By July, 1902, things started to happen, strange, unlikely things that seemed to be more than mere coincidences. Many of the people involved in the original investigation four years past, had died including the coroner who examined her corpse and determined cause of death, and deputies who took part in the search for her body and the discovery of the tarp and hammer. Then, Joseph Fogg, the witness who claimed to have helped Treworgy dispose of Sarah’s corpse, recanted his testimony, claiming that he had been forced to lie about his role in the case by the selectmen of the town of Bucksport and others. With no witnesses, all that remained was the tarp and hammer…except that these had disappeared, as well. The only piece of evidence besides the bloody knife that was found next to her body was her skull itself, kept inside a sealed box in the Ellsworth Court as evidence.
It sat there in a locked case for one hundred years. Her headless body was buried in a pauper’s grave. Thirty years afterwards, the entire graveyard was dug up and moved to make way for a new man-made lake, known today as Silver Lake. Since her grave had no marker, it is not known if, in fact, her body was moved or if it lies beneath the waters, far from any marker. Oak Hill Cemetery in Bucksport does have a marker for Sarah in the Ware family plot – but all that lies there is her head.
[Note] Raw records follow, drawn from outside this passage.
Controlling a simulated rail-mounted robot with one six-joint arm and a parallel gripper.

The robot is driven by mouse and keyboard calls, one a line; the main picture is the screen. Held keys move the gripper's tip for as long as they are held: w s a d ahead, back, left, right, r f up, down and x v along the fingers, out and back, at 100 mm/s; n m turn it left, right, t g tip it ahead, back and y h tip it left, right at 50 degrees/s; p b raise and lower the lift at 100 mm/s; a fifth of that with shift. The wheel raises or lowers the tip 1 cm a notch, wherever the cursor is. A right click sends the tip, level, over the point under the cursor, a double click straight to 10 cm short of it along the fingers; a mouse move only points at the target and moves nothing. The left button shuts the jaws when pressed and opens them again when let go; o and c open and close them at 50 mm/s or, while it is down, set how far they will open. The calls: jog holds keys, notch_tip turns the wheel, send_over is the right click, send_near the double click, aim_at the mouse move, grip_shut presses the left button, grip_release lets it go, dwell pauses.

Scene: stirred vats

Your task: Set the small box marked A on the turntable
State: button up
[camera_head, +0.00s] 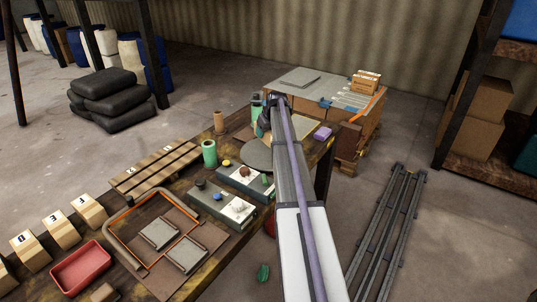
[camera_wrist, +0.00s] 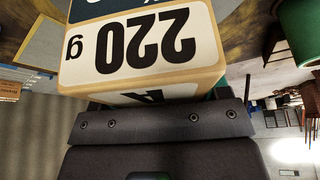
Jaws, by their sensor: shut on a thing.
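In the wrist view, a small tan box (camera_wrist: 145,45) with a white label reading "220 g" fills the top middle. An upside-down letter that looks like A shows on its lower face. My gripper (camera_wrist: 160,120) is shut on this box. In the head view my gripper (camera_head: 265,118) is over the far end of the workbench, partly behind my arm, and I cannot make out the box there. The turntable, a grey round disc (camera_head: 257,153), lies on the bench just nearer than my gripper; my arm hides its right side.
Several lettered blocks (camera_head: 60,228) stand at the bench's left. A red tray (camera_head: 82,268), an orange-edged frame (camera_head: 130,208), grey units (camera_head: 222,205) and a green cylinder (camera_head: 209,153) crowd the bench. A large crate (camera_head: 325,93) stands behind. A purple block (camera_head: 322,132) lies right of my arm.

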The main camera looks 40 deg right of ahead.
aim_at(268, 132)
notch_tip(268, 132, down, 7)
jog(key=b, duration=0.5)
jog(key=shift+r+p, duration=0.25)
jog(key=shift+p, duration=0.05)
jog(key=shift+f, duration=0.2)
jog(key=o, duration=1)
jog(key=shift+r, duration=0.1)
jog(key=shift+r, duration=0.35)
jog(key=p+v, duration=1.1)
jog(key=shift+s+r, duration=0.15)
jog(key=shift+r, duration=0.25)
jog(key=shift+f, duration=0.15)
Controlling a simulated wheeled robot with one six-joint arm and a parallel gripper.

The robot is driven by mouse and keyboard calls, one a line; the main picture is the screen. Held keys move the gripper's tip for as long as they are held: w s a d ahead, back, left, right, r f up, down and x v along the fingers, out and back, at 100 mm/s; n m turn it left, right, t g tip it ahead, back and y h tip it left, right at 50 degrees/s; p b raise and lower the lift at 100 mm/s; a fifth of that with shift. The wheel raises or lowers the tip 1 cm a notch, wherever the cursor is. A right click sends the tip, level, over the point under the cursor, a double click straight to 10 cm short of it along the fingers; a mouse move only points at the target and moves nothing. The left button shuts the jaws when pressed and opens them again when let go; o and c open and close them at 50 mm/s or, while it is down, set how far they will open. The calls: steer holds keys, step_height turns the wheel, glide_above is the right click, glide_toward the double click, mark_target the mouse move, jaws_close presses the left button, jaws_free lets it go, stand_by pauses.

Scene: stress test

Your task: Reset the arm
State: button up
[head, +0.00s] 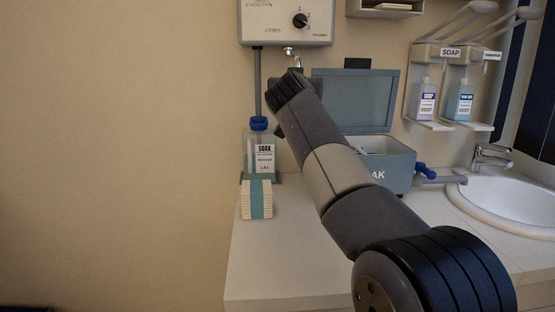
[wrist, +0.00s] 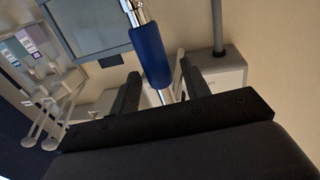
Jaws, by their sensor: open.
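My arm reaches up and away from the lower right in the head view, over the counter. Its end is just below the wall dispenser, and the jaws are mostly hidden behind my wrist there. In the wrist view my gripper (wrist: 159,68) is open, with its two dark fingers apart. A blue cylinder on a metal rod (wrist: 150,55) shows between the fingers. I cannot tell whether it touches either finger.
A wall dispenser (head: 270,18) hangs above. A sink (head: 510,203) is right. The front-left counter (head: 275,265) is clear.

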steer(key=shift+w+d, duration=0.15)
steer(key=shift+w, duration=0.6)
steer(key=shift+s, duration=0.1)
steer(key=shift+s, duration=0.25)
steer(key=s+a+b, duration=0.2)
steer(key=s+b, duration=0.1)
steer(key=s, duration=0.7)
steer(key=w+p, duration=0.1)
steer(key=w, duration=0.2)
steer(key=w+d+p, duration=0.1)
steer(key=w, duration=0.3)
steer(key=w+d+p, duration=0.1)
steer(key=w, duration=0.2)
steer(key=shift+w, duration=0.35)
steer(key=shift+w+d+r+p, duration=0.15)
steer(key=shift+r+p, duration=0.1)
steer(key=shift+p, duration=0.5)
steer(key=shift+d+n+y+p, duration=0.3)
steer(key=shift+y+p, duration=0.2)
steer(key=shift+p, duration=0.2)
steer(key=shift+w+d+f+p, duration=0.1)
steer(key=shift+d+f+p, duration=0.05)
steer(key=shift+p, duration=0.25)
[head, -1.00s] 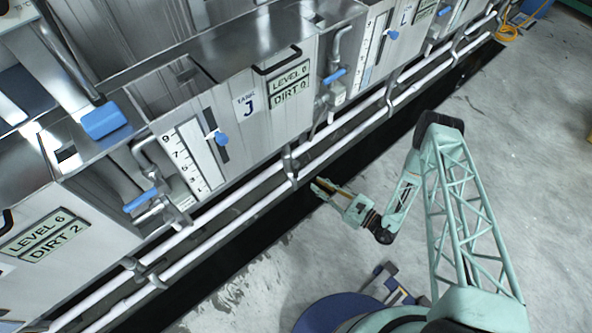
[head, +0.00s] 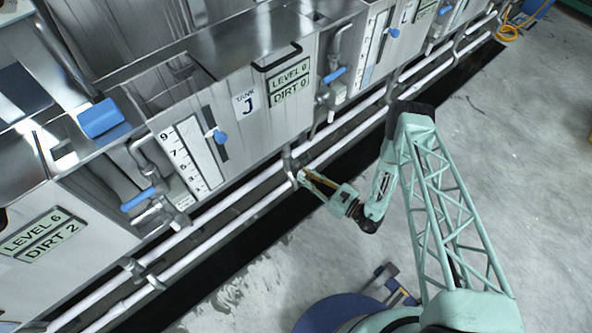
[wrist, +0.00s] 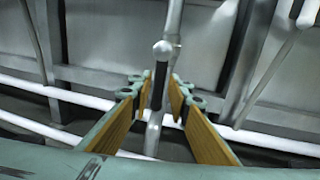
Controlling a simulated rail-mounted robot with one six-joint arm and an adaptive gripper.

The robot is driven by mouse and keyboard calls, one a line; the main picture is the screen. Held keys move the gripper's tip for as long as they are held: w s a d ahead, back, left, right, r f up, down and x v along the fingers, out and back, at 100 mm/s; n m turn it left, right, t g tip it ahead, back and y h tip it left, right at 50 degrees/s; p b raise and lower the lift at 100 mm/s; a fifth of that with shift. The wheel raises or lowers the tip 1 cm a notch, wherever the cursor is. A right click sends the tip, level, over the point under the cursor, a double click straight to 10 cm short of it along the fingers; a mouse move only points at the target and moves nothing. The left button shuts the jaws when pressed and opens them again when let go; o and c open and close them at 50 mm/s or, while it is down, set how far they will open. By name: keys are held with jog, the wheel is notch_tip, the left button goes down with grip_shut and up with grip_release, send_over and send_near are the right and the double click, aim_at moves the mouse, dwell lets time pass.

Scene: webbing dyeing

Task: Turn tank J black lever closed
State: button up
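Tank J (head: 250,125) is a steel tank with a "TANK J" label and a sign reading LEVEL 0, DIRT 0. My gripper (head: 306,176) is low in front of it, by a grey drain pipe (head: 289,160) at the white rails. In the wrist view, my gripper (wrist: 160,88) is open, with tan pads on both fingers. A slim black lever (wrist: 158,84) stands upright between the fingertips in the picture, below a round grey pipe end (wrist: 162,50). I see no finger touching it; its depth relative to the tips is unclear. The lever cannot be made out in the head view.
White rails (head: 235,198) run along the tank fronts, close to my gripper. Blue-handled valves (head: 138,200) (head: 334,76) and a level gauge with a blue slider (head: 215,136) are on the tank fronts. The grey floor (head: 520,150) at the right is open.

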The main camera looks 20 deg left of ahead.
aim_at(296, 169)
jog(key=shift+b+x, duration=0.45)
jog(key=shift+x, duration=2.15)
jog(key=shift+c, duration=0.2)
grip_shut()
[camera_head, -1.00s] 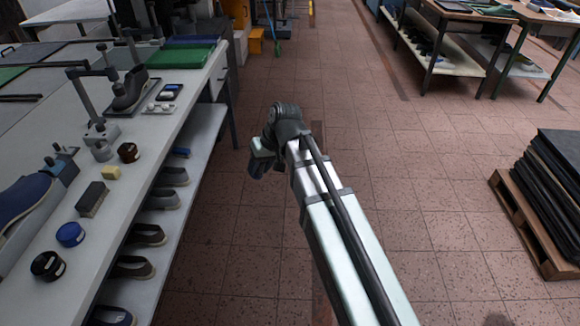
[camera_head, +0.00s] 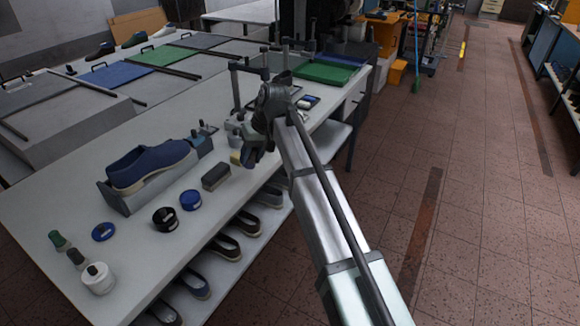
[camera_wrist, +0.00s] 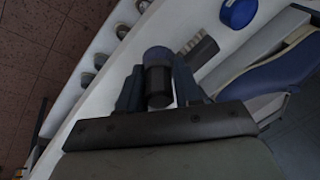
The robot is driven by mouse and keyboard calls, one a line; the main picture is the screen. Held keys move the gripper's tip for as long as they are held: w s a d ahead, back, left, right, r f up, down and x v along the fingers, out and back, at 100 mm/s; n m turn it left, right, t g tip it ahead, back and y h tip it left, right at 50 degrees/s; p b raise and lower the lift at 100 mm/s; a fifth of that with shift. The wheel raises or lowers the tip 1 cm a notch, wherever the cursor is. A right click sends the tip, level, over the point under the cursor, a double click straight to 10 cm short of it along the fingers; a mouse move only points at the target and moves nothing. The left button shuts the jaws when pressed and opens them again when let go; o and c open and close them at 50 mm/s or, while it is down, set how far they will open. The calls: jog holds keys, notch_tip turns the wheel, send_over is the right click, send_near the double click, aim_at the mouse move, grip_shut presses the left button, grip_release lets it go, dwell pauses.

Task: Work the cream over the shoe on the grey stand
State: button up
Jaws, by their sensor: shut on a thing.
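A dark blue shoe (camera_head: 152,164) sits on the grey stand (camera_head: 115,200) at the left of the white bench; it also shows at the right of the wrist view (camera_wrist: 285,70). My gripper (camera_head: 250,158) is at the bench's front edge, to the right of the shoe and apart from it. In the wrist view its fingers (camera_wrist: 158,92) are shut on a dark cylindrical piece (camera_wrist: 158,80) with a rounded blue-grey end. What this piece is, I cannot tell. A dark brush (camera_head: 215,177), a blue-lidded jar (camera_head: 190,200) and a black jar (camera_head: 165,219) stand in front of the shoe.
A yellow sponge (camera_head: 236,158) lies beside my gripper. A white jar (camera_head: 98,278), a green-capped bottle (camera_head: 59,240), a grey-capped bottle (camera_head: 76,259) and a blue lid (camera_head: 103,232) are at the front left. Several shoes fill the lower shelf (camera_head: 215,275). The floor at right is clear.

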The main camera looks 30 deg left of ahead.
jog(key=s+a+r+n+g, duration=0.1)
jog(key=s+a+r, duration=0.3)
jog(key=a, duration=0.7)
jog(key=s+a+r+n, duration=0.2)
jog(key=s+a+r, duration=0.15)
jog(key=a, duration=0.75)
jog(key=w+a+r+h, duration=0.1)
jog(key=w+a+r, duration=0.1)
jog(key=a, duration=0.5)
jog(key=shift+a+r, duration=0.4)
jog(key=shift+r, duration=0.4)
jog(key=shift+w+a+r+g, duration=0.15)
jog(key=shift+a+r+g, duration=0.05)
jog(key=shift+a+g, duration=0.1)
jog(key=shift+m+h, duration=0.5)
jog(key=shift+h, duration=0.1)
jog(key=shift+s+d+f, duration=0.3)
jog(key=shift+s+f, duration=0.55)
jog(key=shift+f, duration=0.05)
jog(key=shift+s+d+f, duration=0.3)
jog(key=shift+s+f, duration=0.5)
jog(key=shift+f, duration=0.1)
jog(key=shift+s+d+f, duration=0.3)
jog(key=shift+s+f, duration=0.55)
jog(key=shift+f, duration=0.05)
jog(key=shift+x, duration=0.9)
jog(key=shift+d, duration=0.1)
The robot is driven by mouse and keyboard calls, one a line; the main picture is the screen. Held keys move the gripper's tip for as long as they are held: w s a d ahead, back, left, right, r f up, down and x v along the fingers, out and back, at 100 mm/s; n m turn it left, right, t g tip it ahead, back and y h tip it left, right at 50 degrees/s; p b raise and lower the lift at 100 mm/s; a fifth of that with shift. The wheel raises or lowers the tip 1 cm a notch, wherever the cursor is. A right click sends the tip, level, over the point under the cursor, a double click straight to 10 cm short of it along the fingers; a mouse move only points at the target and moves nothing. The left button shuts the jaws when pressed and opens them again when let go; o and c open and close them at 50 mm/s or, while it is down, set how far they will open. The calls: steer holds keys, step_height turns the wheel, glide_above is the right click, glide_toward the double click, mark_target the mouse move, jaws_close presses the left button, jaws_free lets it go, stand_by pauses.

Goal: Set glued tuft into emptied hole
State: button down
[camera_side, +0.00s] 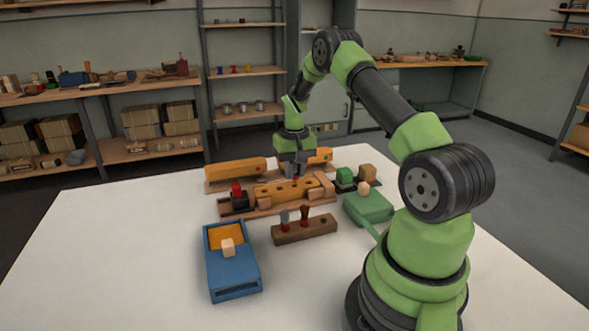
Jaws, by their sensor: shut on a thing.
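My gripper (297,174) is at the far side of the white table, pointing down over an orange-brown wooden block (270,192). The block lies in a wooden fixture (262,208), between a dark piece with a red top (237,193) at its left and a wooden piece at its right. My gripper is shut on something small, taken as the tuft, which is too small and hidden to make out. The gap between the fingertips and the block cannot be judged. The emptied hole and the glue cannot be told at this size.
A blue box (232,275) with an orange inside and a pale block stands front left. A brown tool rack (304,230) holds upright tools. A green box (368,207) and small blocks stand at right. An orange bar (236,169) lies behind the fixture. The left table is clear.

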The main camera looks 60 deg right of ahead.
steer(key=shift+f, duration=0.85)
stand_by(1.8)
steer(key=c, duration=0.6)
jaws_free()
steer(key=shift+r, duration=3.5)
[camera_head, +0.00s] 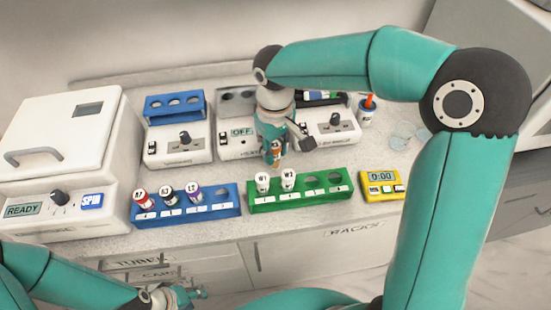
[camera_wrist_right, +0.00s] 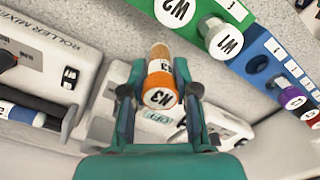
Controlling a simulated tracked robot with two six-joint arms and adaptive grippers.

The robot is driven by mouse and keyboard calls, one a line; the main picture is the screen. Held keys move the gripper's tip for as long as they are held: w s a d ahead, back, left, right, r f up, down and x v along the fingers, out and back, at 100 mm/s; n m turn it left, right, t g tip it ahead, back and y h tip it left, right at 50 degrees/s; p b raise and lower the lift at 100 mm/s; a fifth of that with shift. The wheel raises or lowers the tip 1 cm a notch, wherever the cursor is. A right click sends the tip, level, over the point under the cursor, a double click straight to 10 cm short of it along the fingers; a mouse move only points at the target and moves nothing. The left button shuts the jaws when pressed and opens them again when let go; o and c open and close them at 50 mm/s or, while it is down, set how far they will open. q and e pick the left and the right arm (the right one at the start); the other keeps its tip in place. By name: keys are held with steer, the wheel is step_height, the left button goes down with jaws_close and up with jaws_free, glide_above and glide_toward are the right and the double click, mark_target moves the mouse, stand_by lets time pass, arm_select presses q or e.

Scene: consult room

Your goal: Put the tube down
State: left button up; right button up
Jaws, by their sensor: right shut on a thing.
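The tube (camera_wrist_right: 161,82) has an orange band and a white cap face with a mark that looks like N3. My right gripper (camera_wrist_right: 158,95) is shut on it. In the head view the tube (camera_head: 275,156) hangs in my right gripper (camera_head: 273,148), behind the green rack (camera_head: 318,199) and in front of the middle device. The green rack holds two white-capped tubes, W1 (camera_head: 263,182) and W2 (camera_head: 288,178), in its left holes; its two right holes are empty. My left gripper (camera_head: 178,296) is low at the left; its jaws are unclear.
A blue rack (camera_head: 228,203) with red-, black- and purple-capped tubes has an empty right hole. A centrifuge (camera_head: 60,140) reading READY stands left, a yellow timer (camera_head: 382,186) right. Devices with racks line the back. A cup (camera_head: 366,115) stands at the back right.

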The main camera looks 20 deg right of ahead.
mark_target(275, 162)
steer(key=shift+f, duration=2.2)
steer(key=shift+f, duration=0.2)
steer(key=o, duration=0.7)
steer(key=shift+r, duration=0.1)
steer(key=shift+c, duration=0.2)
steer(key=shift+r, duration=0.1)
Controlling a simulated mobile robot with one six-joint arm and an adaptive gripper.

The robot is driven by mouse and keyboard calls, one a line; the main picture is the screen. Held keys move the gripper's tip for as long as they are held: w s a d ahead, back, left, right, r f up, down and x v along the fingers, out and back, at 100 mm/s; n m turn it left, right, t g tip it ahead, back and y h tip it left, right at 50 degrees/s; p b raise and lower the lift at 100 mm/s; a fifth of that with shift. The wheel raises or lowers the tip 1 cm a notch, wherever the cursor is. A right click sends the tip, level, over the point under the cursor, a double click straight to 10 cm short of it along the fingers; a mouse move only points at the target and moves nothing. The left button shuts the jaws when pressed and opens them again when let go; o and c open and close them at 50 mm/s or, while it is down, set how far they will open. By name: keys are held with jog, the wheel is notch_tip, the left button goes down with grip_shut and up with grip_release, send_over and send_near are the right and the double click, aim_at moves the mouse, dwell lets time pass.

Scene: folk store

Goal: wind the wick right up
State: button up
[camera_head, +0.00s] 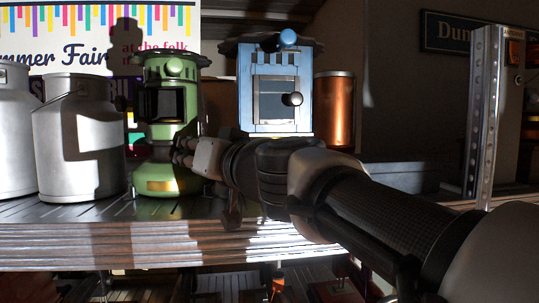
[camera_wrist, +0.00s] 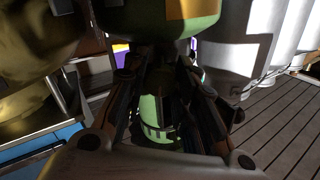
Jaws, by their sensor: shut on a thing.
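The green heater (camera_head: 165,182), with a dark window and a brass plate low on its front, stands upright on the slatted shelf. My gripper (camera_head: 183,150) reaches in from the right to the heater's front, at mid-height. It is shut on a small part there, seemingly the wick knob, hidden by the fingers. In the wrist view the heater appears upside down, its base (camera_wrist: 155,16) at the top and more green body (camera_wrist: 155,118) between my fingers. The wick itself is not visible, and I cannot tell its height.
Grey metal milk cans (camera_head: 95,165) stand close on the left. A blue heater (camera_head: 272,98) with a black knob and a copper cylinder (camera_head: 335,105) stand to the right, behind my arm. A metal upright (camera_head: 485,115) rises farther right. The shelf's front edge (camera_head: 100,240) lies below.

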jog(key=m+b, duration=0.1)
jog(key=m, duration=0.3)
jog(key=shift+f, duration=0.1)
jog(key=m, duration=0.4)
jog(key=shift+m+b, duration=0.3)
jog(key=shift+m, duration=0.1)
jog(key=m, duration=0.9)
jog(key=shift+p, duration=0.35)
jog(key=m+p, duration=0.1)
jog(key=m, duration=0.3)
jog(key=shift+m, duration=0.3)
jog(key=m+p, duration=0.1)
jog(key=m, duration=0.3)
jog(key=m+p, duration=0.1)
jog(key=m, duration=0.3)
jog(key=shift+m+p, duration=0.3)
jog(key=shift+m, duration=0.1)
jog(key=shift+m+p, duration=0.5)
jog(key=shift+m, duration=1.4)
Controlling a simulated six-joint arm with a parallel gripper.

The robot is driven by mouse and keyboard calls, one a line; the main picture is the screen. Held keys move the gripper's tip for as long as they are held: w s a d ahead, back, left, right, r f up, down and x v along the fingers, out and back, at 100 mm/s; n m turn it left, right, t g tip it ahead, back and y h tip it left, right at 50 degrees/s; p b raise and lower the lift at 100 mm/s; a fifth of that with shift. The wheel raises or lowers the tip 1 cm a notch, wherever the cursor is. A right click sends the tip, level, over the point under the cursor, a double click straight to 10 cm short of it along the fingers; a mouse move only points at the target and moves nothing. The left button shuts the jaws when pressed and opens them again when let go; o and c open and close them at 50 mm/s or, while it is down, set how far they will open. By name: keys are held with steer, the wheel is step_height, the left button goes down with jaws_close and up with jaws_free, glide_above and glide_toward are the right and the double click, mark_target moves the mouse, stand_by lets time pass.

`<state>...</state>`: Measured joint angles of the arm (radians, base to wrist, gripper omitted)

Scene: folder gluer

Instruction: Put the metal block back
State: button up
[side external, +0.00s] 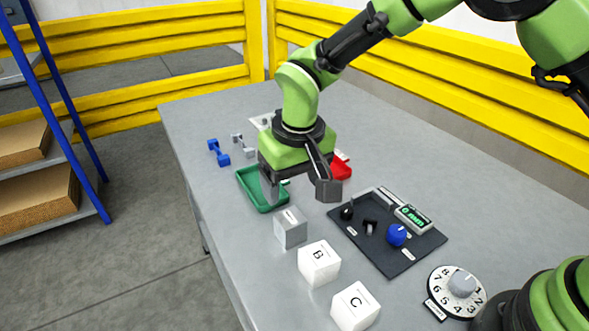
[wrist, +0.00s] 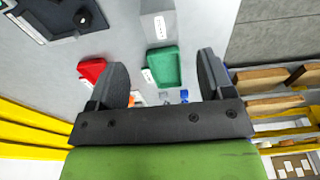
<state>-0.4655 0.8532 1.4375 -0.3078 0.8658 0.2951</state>
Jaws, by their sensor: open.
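The metal block, a plain grey cube (side external: 290,228) with a white label on top, stands on the grey table just in front of the green tray (side external: 243,176). In the wrist view the block (wrist: 153,28) is at the top edge, partly cut off, and the green tray (wrist: 172,66) lies below it, between my fingers. My gripper (side external: 298,188) is open and empty, with its fingers wide apart, above the tray and behind the block. It also shows in the wrist view (wrist: 163,70). One finger hides part of the tray's inside in the side view.
White cubes marked B (side external: 319,263) and C (side external: 355,307) stand nearer the front. A dark panel (side external: 405,255) with knobs and a numbered dial (side external: 443,289) lie at right. A red tray (side external: 342,171) and a blue dumbbell-shaped piece (side external: 218,152) lie farther back.

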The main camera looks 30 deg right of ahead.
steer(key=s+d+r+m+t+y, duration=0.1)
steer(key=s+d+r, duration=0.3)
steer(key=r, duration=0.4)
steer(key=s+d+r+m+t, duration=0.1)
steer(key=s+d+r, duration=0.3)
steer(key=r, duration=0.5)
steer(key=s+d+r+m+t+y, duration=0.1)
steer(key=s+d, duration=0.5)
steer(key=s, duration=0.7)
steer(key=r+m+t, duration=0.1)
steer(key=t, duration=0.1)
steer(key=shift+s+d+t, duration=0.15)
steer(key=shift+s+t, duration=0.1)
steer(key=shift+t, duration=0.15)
It rests in the family plot of her in-laws and near the husband she divorced.
To the extent that this is still an unsolved murder in the State of Maine, this case remains active. But it is unlikely that Sarah Ware’s murder will ever be solved in any official way. What we know about William Treworgy, the loss of the evidence, the bad blood between them, it seems likely that Treworgy got away with murder.
Some people claim that Sarah Ware can be seen wandering the shores of Silver Lake in the mists of a moonlit night, especially if it is a mid-September night. If ever a spirit was restless waiting for closure and justice, it would be hers. If you happen to drive down that lonely road and see her, stop for a moment and let her be. She is only seeking something we all thirst for – justice, which may only be found on the other side of the veil.